Thinking of you as I do quite often, but especially in April. This time each year is the only time I ever think of you and feel sadness. The other 11 months...well...I remember Brent. I remember that one of my dearest friends lost her son so unexpectedly. The fact is stored in a shallow area of my consciousness, always close enough to the surface to never, ever forget. April is for a different kind of remembering though, because in April I remember the day. I remember hearing your voice on the other end of the phone, uttering words that a mother shouldn't have to say about her child, and this memory imprints itself deeply enough upon my heart that I again vow to myself, "I will not forget him. I will not forget her pain."....and I don't.
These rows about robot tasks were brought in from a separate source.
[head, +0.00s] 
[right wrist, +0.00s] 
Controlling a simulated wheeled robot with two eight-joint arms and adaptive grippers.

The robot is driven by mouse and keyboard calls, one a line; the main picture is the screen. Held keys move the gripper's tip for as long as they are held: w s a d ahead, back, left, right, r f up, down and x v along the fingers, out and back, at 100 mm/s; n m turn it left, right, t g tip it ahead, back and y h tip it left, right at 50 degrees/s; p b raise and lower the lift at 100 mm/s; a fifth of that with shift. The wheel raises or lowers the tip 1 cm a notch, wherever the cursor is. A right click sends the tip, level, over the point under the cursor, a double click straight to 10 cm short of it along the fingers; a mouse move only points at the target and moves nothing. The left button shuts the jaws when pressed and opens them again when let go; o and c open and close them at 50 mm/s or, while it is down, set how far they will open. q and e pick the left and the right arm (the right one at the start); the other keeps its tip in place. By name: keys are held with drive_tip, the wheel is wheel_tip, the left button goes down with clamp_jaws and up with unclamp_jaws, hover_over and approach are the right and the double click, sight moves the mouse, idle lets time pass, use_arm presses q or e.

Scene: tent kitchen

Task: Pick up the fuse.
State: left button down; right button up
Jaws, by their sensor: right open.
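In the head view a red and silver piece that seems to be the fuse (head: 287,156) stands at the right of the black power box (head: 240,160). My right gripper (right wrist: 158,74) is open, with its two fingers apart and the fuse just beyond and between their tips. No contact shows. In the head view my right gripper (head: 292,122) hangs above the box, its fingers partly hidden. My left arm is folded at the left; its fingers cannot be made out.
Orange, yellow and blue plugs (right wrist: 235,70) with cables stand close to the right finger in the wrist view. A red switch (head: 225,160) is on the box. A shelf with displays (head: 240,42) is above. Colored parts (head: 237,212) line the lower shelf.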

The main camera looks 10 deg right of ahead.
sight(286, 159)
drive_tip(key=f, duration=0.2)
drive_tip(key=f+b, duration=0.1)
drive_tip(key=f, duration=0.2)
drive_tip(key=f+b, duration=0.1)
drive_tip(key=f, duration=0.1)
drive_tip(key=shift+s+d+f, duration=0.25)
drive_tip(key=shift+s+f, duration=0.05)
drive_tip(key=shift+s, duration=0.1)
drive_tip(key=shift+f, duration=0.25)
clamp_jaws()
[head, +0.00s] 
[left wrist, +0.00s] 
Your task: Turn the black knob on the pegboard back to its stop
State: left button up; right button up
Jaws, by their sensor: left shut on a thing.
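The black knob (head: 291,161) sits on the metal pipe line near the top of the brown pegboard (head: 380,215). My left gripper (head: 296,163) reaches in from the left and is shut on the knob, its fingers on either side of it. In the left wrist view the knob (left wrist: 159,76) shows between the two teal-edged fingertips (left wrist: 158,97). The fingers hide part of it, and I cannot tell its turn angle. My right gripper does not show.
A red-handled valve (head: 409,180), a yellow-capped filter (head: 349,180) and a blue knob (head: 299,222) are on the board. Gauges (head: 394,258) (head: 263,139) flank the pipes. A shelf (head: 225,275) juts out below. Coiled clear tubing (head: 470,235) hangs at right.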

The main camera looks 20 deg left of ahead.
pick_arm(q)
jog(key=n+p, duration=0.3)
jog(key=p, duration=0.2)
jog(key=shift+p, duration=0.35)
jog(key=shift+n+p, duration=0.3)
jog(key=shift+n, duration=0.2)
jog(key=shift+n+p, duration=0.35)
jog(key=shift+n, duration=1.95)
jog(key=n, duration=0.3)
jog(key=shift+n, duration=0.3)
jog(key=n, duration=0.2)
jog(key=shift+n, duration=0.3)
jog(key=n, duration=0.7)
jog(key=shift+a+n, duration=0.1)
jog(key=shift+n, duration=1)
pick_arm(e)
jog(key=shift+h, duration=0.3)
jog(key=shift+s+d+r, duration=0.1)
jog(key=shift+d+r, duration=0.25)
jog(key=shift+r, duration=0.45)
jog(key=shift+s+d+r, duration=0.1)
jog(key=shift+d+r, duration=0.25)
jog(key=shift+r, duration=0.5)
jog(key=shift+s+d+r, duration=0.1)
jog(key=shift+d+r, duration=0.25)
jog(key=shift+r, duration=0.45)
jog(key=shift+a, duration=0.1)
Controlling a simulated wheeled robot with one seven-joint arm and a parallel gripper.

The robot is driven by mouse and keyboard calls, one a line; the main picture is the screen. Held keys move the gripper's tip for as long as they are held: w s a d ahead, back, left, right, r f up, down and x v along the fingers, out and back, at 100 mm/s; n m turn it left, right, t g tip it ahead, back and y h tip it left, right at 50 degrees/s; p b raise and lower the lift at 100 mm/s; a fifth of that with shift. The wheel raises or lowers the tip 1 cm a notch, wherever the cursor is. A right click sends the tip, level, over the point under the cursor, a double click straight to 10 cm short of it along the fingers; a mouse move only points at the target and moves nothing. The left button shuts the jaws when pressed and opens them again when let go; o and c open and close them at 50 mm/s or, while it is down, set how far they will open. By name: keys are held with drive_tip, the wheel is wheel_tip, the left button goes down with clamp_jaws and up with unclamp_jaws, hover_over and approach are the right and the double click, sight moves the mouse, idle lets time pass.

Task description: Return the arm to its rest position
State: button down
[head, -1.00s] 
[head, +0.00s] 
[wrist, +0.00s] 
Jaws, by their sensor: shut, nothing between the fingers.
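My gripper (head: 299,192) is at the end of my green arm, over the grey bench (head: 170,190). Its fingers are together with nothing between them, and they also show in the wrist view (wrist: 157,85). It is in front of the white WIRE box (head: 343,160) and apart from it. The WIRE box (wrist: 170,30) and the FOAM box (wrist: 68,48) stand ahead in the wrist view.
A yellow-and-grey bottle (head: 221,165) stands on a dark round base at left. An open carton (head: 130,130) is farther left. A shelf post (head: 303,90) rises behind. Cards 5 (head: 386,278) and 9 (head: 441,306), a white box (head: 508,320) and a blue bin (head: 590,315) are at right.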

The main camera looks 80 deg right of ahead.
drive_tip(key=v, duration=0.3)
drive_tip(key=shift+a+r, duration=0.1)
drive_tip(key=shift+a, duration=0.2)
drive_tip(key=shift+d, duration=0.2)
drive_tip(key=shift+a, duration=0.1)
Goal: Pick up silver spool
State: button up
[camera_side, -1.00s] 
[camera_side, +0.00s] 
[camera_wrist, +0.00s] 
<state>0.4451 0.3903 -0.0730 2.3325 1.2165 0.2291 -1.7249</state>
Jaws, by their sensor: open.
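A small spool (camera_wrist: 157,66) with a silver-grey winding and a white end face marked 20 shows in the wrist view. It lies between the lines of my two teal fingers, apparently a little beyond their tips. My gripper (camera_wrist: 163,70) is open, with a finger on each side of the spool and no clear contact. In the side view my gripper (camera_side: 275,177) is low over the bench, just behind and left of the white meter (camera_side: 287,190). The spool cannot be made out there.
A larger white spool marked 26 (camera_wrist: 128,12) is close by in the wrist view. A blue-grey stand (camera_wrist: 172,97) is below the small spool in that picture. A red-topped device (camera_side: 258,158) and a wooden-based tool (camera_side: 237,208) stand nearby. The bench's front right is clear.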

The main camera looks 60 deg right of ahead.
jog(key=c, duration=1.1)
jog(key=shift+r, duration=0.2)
Even in the short amount of time I've spent with you since April of 2006, I have seen beauty grow into the cracks and crevices of pain that used to be gaping holes, and maybe to you they're still gaping holes, at least at times. When I was there last spring, your laughter and smile meant more to me than they used to. Even when you belted out the words to that ridiculous country music song in the car and I thought my ears would bleed, it still made my heart happy. This was because I know that YOUR laughter and YOUR song can only come from a place inside you that our creator poured himself into. Who would God be if he wasn't all up in our pain? I know he does all things well, but what's more fascinating than the way he weaves himself into our pain, somehow sewing us up with more of Himself than was there when we THOUGHT we were whole?
So, dear Connie, I will not forget Brent. I will not forget your loss. I will not forget your beauty. I will not forget poop and rocks. I will not forget your family, but especially not in April.